— BEGIN Raw data —

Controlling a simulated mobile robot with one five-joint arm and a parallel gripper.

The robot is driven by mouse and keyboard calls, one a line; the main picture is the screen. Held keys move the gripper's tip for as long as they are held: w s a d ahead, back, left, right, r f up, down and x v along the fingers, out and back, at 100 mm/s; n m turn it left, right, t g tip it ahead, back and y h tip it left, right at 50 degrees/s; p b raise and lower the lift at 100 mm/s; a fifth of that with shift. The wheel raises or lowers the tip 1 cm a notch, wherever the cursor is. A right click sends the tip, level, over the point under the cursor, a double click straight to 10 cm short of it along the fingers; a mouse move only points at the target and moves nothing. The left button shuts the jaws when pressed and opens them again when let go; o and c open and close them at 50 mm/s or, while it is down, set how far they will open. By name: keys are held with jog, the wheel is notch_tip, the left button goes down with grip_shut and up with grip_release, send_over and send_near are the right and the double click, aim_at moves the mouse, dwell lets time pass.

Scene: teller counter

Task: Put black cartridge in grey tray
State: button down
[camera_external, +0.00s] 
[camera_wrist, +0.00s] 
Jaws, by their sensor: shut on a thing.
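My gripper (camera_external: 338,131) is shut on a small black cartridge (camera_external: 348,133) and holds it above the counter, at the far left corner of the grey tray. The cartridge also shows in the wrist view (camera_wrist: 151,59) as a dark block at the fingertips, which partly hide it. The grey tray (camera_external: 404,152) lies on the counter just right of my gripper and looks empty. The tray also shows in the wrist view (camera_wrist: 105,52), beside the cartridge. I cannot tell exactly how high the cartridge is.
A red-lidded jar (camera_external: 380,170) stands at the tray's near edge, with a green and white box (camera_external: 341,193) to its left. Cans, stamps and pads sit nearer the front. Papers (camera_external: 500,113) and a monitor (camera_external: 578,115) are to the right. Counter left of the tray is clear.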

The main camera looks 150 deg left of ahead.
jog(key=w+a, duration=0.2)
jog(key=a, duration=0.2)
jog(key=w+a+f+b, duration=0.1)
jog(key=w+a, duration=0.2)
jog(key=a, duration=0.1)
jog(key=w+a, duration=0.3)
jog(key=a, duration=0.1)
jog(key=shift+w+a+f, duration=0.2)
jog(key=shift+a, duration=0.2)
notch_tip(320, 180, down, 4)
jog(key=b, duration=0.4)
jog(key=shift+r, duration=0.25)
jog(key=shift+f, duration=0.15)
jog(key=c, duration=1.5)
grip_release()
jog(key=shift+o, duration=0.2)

— END Raw data —
— BEGIN Raw data —

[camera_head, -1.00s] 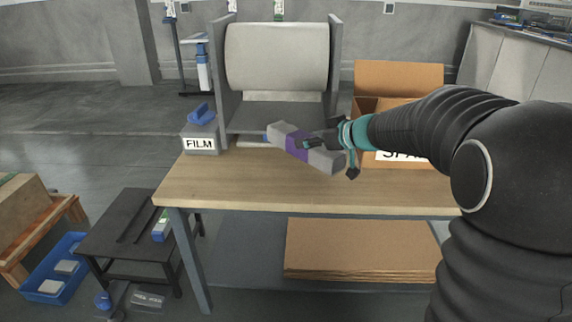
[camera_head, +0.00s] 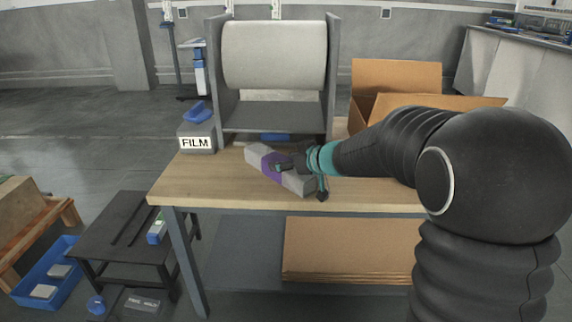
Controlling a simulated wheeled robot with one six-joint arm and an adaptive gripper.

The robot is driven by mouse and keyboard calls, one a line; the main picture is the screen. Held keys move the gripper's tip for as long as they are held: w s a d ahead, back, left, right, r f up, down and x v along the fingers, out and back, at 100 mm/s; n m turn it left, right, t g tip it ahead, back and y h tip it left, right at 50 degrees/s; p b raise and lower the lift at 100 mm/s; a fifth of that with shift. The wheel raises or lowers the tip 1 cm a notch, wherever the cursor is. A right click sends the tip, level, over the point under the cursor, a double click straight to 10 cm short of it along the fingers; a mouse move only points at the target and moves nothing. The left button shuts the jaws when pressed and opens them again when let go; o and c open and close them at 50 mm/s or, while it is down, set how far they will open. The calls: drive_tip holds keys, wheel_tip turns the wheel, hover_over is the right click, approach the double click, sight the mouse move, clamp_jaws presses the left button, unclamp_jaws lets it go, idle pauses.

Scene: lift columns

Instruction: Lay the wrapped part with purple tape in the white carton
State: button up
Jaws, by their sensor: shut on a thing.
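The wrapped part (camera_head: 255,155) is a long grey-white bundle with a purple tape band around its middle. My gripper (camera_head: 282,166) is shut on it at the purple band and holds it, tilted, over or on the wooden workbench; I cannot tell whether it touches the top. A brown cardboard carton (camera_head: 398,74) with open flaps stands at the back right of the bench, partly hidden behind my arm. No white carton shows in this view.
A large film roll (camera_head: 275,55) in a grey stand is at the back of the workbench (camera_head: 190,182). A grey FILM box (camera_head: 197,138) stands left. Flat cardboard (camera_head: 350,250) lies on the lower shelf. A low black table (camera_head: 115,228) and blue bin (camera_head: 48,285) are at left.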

— END Raw data —

Requirement: Scan the data above; copy every line where "Scene" appears.

The response:
Scene: teller counter
Scene: lift columns

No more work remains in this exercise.